Fast forward to the mid 1970s. Someone of a like age told me about a film he had seen, Blazing Saddles, that had left him sick with laughter. ‘Every cliché in the Western book,’ he cried. ‘You’ve got to see it!’ And in due course I did, and I laughed so much that I missed great chunks of the dialogue. Someone else told me that there were something like three thousand jokes or visual plays in the film, and I have seen it in the cinemas half a dozen times, and have my own DVD as well. But unless they’re my age no one else thinks it’s as funny as I think it is, and I’m sure the reason can be found in the diet of Westerns I watched every Saturday when I was a boy. You have to have been subjected to that exposure to really appreciate the film.
There are critics who think that it is the best comedy film ever made. I can’t speak to that, but Mel Brooks, who produced it, and acted as the corrupt Governor, has stated straightforwardly that you could not make such a film today. Blazing Saddles is about a black sheriff who encounters racism everywhere in the town whose citizens he is protecting. ‘What a nice day!’ he carols to an elderly lady in the main street. ‘Up yours, nigger!’ she retorts, and passes by. The crudity of the racism is the point of the plot, and of course the film is a straightforward attack on the overt and hidden racist culture of 1974 USA. Maybe things have improved there, as they have improved here.
But Mel Brooks’s critique of 2017 political correctness arrested me. I can’t find the original source, but the link above contains this: Society’s “stupidly politically correct” sensibilities will lead to the “death of comedy”, the veteran Hollywood comedian Mel Brooks has warned. Brooks, known for his plethora of acclaimed comedy movies, said political correctness was becoming a stranglehold on comedians. “It’s not good for comedy. Comedy has to walk a thin line, take risks,” he said.
Much comedy, like Brooks’s films, satirizes contemporary society by holding some of its current assumptions up to a strong light, and making fun of them. And comic geniuses, as Brooks implies, tend to run risks, for those satirised are often powerful. The French playwright Moliere (Jean-Baptiste Poquelin) wrote brilliant satires about the France of Louis XIV and its society, and was always in trouble with those whom he satirised. Satire is as old as human society, and we can all laugh at the targets as long as they are not ourselves.
Mel Brooks thinks that ‘political correctness’ is strangling comedy. I’m not really persuaded. ‘Political correctness’ is present in all societies at all times, I think. It’s not something that we’ve never seen before. When I was young it was politically correct to behave in certain ways in public: stand for the King’s image that appeared before the movies; take your hat off in certain places (and we all wore hats); denounce, or at least disapprove of, Communists and the Soviet Union; go to church on Sunday, or at least not obviously devote Sundays to work in the public gaze. And so on. This sort of political correctness represented the views of the conservative side of politics, and people like Barry Humphries were soon to satirise them, and the social complacency that underpinned them.
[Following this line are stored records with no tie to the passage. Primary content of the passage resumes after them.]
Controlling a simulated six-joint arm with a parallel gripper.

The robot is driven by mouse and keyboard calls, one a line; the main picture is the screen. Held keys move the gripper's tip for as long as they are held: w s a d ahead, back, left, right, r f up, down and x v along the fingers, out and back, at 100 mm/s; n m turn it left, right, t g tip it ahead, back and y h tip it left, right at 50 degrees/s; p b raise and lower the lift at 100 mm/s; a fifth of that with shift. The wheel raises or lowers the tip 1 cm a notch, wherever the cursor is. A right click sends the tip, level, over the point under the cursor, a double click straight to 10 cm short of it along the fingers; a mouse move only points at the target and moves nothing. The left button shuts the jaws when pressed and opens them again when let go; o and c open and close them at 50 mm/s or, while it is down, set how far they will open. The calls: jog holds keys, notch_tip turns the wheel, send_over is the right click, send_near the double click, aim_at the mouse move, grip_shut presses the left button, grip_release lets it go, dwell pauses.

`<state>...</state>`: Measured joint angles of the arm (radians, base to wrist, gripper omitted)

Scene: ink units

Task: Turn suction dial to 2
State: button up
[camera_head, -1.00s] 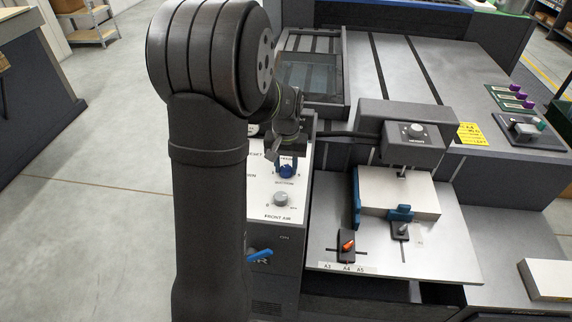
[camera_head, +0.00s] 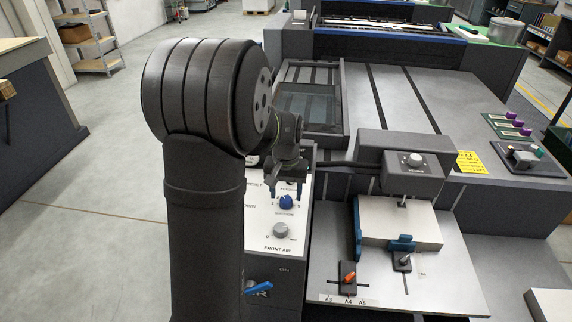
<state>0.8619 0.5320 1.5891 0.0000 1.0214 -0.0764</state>
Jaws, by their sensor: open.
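The fingers do not appear to hold the knob. My own dark arm hides the left part of the panel.
A grey FRONT AIR knob (camera_head: 280,230) sits below the blue knob. A blue lever (camera_head: 258,287) is on the lower front. To the right are a paper stack (camera_head: 398,218), an orange-tipped slider (camera_head: 349,279) and a grey overhanging head (camera_head: 410,175).

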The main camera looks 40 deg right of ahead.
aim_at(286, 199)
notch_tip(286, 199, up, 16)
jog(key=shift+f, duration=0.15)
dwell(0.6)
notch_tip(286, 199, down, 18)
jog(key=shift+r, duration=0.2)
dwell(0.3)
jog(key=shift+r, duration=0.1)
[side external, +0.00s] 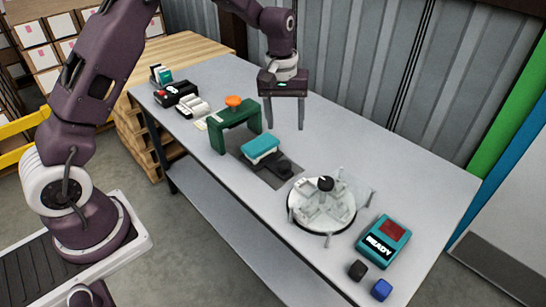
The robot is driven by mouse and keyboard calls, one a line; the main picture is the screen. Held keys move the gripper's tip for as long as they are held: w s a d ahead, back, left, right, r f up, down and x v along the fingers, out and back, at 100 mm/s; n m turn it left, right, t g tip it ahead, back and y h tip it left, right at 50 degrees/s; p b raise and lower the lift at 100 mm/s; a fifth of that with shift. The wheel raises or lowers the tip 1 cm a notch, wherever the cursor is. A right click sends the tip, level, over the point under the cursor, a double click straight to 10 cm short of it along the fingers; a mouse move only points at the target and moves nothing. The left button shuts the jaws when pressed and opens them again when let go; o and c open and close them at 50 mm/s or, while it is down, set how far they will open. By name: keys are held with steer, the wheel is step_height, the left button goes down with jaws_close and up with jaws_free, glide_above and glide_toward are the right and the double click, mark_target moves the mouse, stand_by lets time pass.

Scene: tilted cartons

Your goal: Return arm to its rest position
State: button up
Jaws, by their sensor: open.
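My gripper (285,125) hangs above the grey table (225,85), pointing down. Its two thin fingers are apart with nothing between them. It is behind and to the right of a green arch-shaped stand (217,140) with an orange knob (234,101) on top. A teal block (261,148) lies on the table in front of the gripper, on or beside a dark flat fixture (273,170). The gripper appears clear of these things.
A round clear-topped device (318,212) with a black knob stands to the right. Beyond it are a teal box reading READY (383,241), a black cube (357,270) and a blue cube (381,290). Small devices (178,93) stand at the far left. A corrugated wall (380,70) runs behind.

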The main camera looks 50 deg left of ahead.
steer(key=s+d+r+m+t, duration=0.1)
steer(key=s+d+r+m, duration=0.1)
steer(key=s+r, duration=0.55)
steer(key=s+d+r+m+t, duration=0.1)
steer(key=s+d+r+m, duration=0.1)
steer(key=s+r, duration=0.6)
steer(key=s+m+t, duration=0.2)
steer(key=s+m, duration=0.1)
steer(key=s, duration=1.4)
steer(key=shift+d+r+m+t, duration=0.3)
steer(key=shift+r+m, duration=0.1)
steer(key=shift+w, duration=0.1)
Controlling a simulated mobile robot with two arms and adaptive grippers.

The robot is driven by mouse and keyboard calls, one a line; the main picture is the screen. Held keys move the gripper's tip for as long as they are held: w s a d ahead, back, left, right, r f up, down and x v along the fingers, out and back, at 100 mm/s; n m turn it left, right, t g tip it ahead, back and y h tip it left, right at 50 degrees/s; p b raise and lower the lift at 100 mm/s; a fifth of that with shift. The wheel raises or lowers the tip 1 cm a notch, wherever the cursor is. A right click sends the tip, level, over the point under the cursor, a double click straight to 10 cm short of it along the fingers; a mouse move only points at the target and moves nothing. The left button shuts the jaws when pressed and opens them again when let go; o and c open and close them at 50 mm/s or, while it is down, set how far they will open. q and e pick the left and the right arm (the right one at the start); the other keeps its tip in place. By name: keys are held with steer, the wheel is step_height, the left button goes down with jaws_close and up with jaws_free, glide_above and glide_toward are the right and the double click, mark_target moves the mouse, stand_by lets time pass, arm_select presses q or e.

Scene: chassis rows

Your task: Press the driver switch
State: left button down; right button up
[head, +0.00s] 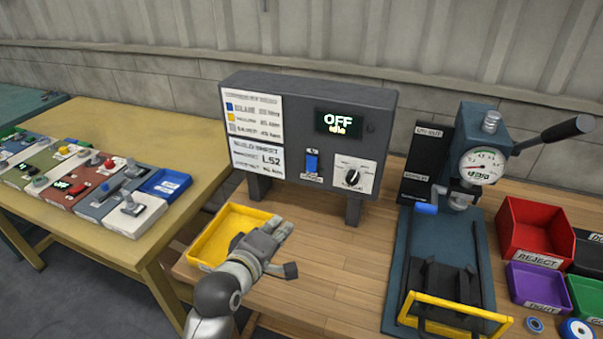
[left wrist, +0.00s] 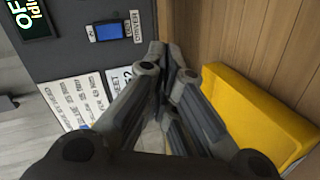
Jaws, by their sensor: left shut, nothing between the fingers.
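The driver switch (head: 312,163) is a blue rocker on the front of the dark grey control box (head: 290,98), below a display (head: 339,121) reading "OFF idle". In the left wrist view the switch (left wrist: 107,31) shows at the upper left, with a "DRIVER" label beside it. My left gripper (head: 284,227) is shut and empty. It is over the bench in front of the box, beside the yellow tray, lower than the switch and apart from it. In the left wrist view its fingertips (left wrist: 160,55) meet below and right of the switch. My right gripper is not in view.
A yellow tray (head: 204,241) sits beside my left gripper. A dial (head: 352,176) is right of the switch. A press with a gauge (head: 483,165) and yellow-framed fixture stands to the right, near red (head: 536,231) and purple (head: 538,284) bins. Bare bench lies before the box.

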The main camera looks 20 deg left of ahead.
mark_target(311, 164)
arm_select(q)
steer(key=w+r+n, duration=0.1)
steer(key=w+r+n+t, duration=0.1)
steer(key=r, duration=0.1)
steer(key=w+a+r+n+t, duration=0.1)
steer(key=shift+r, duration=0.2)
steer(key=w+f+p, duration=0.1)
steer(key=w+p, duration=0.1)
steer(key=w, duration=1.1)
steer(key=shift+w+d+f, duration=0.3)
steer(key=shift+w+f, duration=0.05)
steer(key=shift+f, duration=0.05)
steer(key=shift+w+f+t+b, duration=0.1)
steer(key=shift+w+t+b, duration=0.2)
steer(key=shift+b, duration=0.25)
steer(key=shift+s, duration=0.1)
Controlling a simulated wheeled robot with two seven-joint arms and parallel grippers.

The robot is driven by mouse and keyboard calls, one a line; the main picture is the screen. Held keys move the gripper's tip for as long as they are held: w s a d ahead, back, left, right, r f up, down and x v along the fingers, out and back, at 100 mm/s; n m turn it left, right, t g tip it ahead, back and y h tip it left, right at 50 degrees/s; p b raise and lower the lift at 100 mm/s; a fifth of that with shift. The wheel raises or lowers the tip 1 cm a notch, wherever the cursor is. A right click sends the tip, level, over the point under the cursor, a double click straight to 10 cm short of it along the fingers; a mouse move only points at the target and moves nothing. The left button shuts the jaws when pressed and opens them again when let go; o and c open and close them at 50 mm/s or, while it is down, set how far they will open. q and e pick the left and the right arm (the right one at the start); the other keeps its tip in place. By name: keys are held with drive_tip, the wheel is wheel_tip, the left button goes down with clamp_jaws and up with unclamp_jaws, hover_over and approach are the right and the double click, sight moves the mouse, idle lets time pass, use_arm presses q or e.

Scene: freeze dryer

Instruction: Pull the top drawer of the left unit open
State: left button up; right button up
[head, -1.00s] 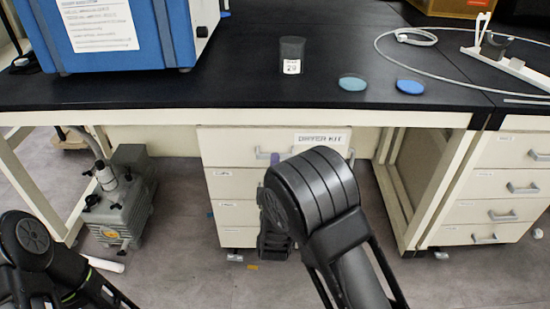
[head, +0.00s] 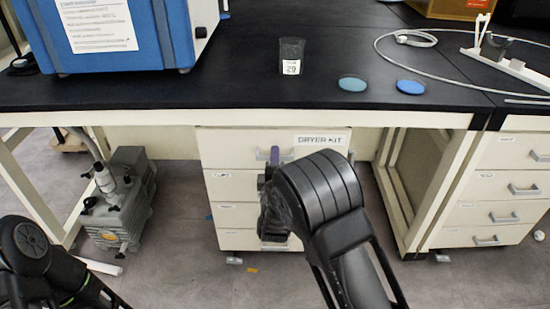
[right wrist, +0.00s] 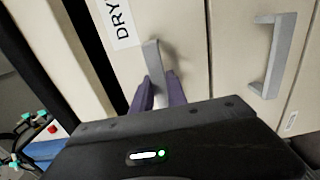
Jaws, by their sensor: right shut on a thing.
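The left unit is a cream drawer stack under the bench. Its top drawer (head: 225,150) bears the label DRYER KIT and has a grey bar handle (head: 263,154). In the head view I cannot tell any gap behind its front. My right gripper (head: 275,156) is shut on that handle, with its purple fingers around the bar. In the right wrist view the handle (right wrist: 152,62) stands between the two purple fingers (right wrist: 160,92). My right forearm and wrist hide part of the lower drawers. Only links of my left arm show at bottom left; its gripper is out of view.
A second drawer unit (head: 510,190) stands at right. A grey pump (head: 122,205) sits on the floor at left. The black benchtop (head: 240,85) above holds a blue machine (head: 120,40), a dark beaker (head: 291,56) and two blue discs.

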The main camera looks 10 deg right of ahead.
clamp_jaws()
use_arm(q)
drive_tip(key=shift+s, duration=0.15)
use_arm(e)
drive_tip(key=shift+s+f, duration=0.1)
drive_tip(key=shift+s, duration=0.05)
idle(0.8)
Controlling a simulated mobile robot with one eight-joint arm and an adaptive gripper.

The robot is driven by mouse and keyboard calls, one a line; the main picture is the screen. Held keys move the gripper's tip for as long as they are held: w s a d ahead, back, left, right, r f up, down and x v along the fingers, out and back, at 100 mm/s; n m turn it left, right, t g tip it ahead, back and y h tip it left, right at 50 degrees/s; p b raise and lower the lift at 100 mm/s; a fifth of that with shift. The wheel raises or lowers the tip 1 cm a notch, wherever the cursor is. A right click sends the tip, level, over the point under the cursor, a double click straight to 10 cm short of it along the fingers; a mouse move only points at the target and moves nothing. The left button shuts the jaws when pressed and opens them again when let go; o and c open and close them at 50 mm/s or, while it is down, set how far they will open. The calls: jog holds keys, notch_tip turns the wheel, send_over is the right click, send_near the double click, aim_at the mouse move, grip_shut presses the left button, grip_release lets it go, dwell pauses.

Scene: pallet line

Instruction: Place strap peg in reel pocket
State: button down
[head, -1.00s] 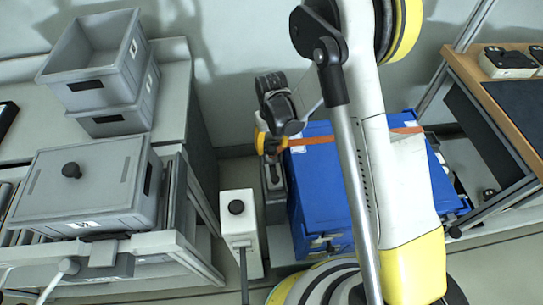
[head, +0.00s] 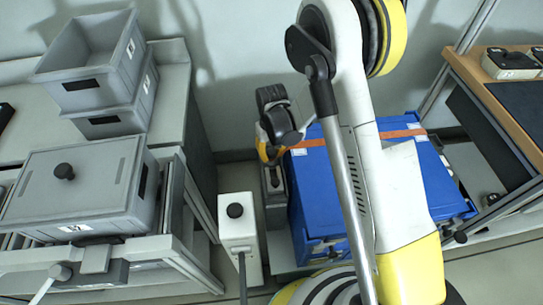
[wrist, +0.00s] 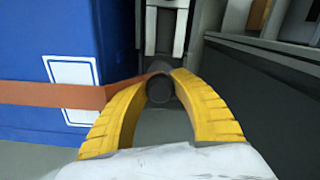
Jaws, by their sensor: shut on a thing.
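The strap peg (wrist: 160,88) is a dark round knob with an orange-brown strap (wrist: 50,93) attached. My gripper (wrist: 160,80) has its yellow ribbed fingers closed around it. In the head view my gripper (head: 270,153) is left of the blue crate, and the strap (head: 390,135) crosses the crate's top. A grey upright fitting with a dark slot (wrist: 165,30), which looks like the reel with its pocket, lies just beyond the peg. It also shows below the gripper in the head view (head: 274,190). The peg hides part of it, so I cannot tell whether they touch.
The blue crate (head: 325,205) stands on a pallet close to the gripper. A white post with a black knob (head: 235,225) stands to the left. Grey bins (head: 85,95) are on the left bench, and a wooden-topped bench (head: 450,62) is at the right.

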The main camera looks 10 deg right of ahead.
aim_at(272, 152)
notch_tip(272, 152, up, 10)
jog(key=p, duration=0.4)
What we have now is the political correctness of the Left in politics, because by and large the Left is in the ascendant. In most of human history the mockery of society came from those opposed to the current order — kings, courts and the bourgeoisie. When the mockers are in charge, however, who is to tweak the fads and fashions of the day? Matt Ridley, he of The Rational Optimist, despairs of there being anyone, and worries that the enlightenment might be turning into some kind of ‘endarkenment’. Again, I am not wholly persuaded. No set of ideas is ever in the ascendant forever, and already there are signs that the current correctness is waning. I would agree that it is much harder for mockers of the Left than it was for mockers of the Right, party because today’s media are already part of the correctness, and part;y because the traditional mockers are part of the Left . John Spooner, a cartoonist for The Age, managed a few cartoons that poked fun at the ‘climate change’. Suddenly, he and the newspaper had parted company. The recent ‘vote’ about same-sex marriage was greeted by the media almost with ecstasy, as though all Australians were thereby lifted from a wicked witch’s curse, rather than a desired change in possibilities for perhaps two per cent of the population had now become a reality. It would be hard to get in a cartoon sending up some of that fervor into any mainstream newspaper. A couple of years ago, however, I saw one somewhere in which the wife says to her husband, watching TV, ‘It looks as though gay marriage is getting closer.’ Still watching the set, he responds, ‘The poor things. Haven’t they suffered enough?’ I don’t think anyone would have published that little pin-prick recently.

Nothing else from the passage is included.